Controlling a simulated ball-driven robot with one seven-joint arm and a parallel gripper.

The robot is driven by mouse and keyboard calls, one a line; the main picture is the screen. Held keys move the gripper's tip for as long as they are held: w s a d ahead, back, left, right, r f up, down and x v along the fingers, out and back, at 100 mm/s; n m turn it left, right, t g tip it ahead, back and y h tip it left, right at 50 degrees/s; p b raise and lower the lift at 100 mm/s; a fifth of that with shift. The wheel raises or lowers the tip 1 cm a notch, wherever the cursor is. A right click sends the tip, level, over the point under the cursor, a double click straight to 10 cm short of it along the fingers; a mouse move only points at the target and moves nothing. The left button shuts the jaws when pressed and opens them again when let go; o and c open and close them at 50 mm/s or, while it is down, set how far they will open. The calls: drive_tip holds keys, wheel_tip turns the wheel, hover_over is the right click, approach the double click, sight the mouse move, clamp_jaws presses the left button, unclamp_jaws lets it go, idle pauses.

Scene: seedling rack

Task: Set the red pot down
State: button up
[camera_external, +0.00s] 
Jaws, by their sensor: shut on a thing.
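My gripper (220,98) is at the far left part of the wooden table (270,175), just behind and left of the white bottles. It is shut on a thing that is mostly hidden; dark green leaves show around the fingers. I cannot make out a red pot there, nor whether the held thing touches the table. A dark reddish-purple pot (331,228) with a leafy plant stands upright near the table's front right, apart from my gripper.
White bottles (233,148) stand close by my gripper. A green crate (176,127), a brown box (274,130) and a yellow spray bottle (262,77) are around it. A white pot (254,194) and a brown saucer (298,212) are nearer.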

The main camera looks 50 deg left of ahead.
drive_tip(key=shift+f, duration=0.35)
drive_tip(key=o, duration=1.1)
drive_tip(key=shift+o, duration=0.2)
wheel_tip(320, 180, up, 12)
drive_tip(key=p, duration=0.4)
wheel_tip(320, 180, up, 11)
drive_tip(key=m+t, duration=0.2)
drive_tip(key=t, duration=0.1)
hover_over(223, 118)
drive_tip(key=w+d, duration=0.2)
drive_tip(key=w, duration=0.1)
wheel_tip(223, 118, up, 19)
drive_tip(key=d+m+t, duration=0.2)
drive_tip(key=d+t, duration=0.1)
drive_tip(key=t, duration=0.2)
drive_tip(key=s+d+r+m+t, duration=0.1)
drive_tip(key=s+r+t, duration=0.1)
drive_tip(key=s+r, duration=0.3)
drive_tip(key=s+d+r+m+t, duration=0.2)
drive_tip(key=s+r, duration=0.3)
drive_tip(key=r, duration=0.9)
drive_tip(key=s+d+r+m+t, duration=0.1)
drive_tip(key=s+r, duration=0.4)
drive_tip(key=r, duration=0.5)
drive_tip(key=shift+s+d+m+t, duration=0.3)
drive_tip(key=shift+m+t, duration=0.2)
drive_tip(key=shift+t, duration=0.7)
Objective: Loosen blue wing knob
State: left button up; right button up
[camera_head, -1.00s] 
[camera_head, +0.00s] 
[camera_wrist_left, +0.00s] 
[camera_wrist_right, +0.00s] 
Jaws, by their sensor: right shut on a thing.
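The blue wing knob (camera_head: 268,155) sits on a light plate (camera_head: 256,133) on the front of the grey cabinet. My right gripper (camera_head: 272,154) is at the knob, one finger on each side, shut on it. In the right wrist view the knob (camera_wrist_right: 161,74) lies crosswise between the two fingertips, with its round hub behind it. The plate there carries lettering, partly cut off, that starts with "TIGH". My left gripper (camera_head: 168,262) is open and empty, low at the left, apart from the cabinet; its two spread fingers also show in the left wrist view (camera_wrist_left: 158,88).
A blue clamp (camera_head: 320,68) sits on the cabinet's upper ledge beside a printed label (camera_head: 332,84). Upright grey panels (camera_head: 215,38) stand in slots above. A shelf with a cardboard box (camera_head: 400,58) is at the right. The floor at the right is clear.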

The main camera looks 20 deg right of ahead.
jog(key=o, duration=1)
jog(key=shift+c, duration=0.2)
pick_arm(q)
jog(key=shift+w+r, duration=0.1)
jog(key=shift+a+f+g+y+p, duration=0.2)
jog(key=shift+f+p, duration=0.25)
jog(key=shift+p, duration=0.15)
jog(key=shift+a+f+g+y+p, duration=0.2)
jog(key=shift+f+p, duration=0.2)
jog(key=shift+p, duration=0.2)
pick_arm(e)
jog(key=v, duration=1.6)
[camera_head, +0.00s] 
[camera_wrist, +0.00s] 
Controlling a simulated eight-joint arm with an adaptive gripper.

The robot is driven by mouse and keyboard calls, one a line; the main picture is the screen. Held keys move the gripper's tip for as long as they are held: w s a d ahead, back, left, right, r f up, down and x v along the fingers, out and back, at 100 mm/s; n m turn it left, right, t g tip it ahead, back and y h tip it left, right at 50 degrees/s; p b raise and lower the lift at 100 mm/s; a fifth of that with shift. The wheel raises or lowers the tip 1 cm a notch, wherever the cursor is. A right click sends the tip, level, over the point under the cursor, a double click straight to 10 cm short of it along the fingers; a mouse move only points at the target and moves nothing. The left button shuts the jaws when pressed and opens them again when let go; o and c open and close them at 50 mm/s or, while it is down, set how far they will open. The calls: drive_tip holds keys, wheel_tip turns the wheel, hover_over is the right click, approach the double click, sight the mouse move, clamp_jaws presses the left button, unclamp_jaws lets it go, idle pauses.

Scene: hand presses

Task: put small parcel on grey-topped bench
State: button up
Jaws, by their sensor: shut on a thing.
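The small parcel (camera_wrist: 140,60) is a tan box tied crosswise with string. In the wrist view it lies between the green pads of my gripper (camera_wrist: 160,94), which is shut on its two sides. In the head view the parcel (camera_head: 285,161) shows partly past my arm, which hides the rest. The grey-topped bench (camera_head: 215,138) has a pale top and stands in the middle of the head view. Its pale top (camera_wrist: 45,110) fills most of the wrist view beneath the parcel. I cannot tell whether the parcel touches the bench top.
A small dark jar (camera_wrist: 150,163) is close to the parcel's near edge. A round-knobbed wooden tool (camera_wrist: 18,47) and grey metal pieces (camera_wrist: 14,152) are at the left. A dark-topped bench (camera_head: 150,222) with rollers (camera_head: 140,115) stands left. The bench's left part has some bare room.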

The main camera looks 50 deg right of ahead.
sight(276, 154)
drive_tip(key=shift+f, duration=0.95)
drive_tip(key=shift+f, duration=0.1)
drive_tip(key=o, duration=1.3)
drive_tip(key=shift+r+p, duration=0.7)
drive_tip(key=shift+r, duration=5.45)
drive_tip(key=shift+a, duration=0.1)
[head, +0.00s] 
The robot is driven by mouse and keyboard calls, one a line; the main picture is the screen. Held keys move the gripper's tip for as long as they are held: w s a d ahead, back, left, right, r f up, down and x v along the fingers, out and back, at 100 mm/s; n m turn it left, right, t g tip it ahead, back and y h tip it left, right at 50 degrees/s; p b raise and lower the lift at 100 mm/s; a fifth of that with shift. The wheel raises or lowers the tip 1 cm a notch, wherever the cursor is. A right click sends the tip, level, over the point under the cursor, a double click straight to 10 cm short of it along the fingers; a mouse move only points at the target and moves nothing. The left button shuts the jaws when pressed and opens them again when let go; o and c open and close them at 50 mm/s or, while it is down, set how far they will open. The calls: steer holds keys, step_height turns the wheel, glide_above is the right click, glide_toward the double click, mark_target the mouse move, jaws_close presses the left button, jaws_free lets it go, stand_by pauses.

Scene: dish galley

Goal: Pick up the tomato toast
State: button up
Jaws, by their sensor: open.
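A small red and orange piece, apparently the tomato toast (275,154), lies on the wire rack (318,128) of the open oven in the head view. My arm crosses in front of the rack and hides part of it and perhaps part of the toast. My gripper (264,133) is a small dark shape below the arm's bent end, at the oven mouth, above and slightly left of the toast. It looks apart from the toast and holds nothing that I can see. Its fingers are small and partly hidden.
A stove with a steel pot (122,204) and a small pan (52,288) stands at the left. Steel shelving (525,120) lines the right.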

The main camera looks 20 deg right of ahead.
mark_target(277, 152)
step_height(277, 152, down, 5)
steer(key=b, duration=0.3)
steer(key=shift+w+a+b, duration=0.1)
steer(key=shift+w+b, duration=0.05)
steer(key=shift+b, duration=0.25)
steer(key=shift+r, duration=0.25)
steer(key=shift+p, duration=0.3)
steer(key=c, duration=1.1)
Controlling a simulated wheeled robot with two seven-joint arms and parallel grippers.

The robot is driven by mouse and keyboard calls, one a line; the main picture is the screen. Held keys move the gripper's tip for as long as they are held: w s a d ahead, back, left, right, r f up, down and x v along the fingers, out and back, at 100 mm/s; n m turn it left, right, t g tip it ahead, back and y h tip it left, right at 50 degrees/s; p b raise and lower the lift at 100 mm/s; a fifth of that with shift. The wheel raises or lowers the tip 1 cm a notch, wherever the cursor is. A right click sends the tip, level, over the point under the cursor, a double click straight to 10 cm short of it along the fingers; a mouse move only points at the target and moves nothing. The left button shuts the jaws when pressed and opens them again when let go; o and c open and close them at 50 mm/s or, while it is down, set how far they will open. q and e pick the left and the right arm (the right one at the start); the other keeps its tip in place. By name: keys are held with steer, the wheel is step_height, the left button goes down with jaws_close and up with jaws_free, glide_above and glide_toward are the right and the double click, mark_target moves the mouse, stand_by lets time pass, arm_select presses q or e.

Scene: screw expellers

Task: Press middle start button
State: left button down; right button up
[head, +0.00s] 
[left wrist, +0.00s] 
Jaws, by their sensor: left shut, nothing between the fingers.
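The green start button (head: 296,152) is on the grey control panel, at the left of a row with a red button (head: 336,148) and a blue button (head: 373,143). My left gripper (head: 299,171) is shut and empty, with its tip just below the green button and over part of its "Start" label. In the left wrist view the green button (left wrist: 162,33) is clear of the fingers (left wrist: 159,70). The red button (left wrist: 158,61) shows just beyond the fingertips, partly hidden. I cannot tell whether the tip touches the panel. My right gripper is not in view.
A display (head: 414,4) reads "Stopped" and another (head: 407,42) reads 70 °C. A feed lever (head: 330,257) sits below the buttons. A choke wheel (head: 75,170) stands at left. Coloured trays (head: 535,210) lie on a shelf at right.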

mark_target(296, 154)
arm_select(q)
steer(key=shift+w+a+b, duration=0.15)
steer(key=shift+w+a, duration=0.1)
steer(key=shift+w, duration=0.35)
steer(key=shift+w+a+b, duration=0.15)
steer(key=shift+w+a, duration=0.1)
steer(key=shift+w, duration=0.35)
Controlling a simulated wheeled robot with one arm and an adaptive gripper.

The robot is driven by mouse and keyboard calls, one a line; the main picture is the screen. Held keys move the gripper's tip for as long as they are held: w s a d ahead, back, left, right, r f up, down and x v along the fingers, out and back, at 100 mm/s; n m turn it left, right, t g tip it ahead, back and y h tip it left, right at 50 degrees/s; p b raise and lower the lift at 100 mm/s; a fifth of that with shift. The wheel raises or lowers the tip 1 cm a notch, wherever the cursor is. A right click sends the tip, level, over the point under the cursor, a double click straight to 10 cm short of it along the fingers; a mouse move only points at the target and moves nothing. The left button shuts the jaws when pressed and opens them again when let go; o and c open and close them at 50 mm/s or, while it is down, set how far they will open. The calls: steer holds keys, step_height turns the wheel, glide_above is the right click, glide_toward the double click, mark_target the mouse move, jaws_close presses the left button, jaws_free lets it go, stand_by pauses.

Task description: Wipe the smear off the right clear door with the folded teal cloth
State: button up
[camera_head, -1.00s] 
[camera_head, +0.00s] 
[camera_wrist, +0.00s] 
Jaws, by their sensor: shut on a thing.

• • •

[Request]
In the material above, locate the line containing "Objective: Loosen blue wing knob" and the line containing "Controlling a simulated eight-joint". Transcribe exactly those two lines and every line between them, and nothing more.

[Correct result]
Objective: Loosen blue wing knob
State: left button up; right button up
[camera_head, -1.00s] 
[camera_head, +0.00s] 
[camera_wrist_left, +0.00s] 
[camera_wrist_right, +0.00s] 
Jaws, by their sensor: right shut on a thing.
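The blue wing knob (camera_head: 268,155) sits on a light plate (camera_head: 256,133) on the front of the grey cabinet. My right gripper (camera_head: 272,154) is at the knob, one finger on each side, shut on it. In the right wrist view the knob (camera_wrist_right: 161,74) lies crosswise between the two fingertips, with its round hub behind it. The plate there carries lettering, partly cut off, that starts with "TIGH". My left gripper (camera_head: 168,262) is open and empty, low at the left, apart from the cabinet; its two spread fingers also show in the left wrist view (camera_wrist_left: 158,88).
A blue clamp (camera_head: 320,68) sits on the cabinet's upper ledge beside a printed label (camera_head: 332,84). Upright grey panels (camera_head: 215,38) stand in slots above. A shelf with a cardboard box (camera_head: 400,58) is at the right. The floor at the right is clear.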

The main camera looks 20 deg right of ahead.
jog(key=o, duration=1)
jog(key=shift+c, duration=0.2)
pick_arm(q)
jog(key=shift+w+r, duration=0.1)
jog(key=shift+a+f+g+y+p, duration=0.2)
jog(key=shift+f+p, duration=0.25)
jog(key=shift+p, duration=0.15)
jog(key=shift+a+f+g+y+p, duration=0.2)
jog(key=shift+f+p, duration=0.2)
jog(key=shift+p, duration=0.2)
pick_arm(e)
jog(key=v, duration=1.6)
[camera_head, +0.00s] 
[camera_wrist, +0.00s] 
Controlling a simulated eight-joint arm with an adaptive gripper.

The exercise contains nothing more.